=== ITEMS ===
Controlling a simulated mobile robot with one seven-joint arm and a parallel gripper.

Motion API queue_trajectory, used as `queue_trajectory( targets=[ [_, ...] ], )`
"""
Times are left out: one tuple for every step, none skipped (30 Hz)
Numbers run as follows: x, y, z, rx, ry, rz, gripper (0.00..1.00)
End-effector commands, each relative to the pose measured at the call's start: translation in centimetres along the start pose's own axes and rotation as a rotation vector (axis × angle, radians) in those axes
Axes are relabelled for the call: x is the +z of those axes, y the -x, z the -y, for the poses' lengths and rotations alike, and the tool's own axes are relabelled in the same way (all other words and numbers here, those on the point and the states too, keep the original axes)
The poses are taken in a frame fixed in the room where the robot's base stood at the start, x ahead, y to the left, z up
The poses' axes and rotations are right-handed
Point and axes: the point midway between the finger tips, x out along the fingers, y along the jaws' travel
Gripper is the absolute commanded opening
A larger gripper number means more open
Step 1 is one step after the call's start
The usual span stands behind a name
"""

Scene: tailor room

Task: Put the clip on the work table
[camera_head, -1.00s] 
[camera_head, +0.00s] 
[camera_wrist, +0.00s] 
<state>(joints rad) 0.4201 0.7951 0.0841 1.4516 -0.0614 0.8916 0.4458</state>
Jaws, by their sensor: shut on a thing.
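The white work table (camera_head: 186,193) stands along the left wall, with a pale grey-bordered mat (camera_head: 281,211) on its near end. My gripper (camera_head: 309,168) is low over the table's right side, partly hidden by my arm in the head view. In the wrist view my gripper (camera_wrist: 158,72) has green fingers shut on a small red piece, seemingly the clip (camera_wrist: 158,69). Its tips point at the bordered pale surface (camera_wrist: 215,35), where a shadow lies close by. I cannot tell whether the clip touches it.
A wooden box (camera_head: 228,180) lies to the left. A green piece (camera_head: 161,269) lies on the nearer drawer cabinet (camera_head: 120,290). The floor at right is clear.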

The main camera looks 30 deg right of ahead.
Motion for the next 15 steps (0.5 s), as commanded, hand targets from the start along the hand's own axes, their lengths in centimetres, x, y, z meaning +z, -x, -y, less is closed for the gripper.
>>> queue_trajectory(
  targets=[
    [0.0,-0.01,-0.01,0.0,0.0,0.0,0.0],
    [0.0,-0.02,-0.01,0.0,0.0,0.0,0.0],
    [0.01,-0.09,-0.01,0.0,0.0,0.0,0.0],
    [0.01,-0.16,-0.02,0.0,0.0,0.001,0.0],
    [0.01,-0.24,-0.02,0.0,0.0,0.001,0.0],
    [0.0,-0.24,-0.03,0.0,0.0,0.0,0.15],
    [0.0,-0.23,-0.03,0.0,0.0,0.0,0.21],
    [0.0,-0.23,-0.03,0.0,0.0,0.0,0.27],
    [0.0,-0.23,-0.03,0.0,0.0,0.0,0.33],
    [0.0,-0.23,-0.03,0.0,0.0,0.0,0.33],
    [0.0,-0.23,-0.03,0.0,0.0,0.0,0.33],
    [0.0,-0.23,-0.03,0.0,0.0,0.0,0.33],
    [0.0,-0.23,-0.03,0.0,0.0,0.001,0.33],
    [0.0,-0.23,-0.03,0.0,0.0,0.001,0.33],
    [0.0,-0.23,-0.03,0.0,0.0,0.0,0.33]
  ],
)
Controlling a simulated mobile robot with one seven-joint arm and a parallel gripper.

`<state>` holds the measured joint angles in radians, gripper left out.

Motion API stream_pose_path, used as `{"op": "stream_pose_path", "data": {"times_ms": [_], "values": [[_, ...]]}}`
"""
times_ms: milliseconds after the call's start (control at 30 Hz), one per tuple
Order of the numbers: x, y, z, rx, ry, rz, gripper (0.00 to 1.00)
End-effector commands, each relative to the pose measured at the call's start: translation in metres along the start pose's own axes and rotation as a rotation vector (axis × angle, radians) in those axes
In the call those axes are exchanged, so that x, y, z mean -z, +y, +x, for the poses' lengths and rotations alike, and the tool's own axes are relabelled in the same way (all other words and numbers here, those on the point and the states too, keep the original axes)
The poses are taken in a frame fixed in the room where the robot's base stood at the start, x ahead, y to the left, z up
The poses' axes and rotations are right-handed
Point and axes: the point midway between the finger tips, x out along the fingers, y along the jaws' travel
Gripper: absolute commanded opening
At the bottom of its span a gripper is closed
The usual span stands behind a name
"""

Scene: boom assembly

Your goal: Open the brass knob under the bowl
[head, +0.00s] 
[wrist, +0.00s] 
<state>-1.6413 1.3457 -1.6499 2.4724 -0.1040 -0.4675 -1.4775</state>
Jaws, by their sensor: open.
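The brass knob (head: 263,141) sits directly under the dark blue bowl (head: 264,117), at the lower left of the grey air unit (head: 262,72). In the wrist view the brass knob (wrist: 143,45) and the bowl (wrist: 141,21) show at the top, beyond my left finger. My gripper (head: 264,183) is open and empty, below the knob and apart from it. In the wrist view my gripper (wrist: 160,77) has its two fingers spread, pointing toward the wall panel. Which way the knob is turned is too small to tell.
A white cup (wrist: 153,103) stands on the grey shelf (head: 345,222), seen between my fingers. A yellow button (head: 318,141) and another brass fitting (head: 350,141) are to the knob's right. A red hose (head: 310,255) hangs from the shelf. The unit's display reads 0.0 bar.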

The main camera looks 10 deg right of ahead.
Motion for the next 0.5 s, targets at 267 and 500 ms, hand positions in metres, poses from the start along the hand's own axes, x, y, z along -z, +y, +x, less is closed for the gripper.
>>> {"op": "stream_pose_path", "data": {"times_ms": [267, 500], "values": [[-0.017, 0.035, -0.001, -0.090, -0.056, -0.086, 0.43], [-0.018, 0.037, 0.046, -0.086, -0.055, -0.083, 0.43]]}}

=== WHAT YOU HAVE TO DO ===
Only the number is wanted: how many lines in the data include the string "relabelled"?

=== REPLY TO THE TASK ===
2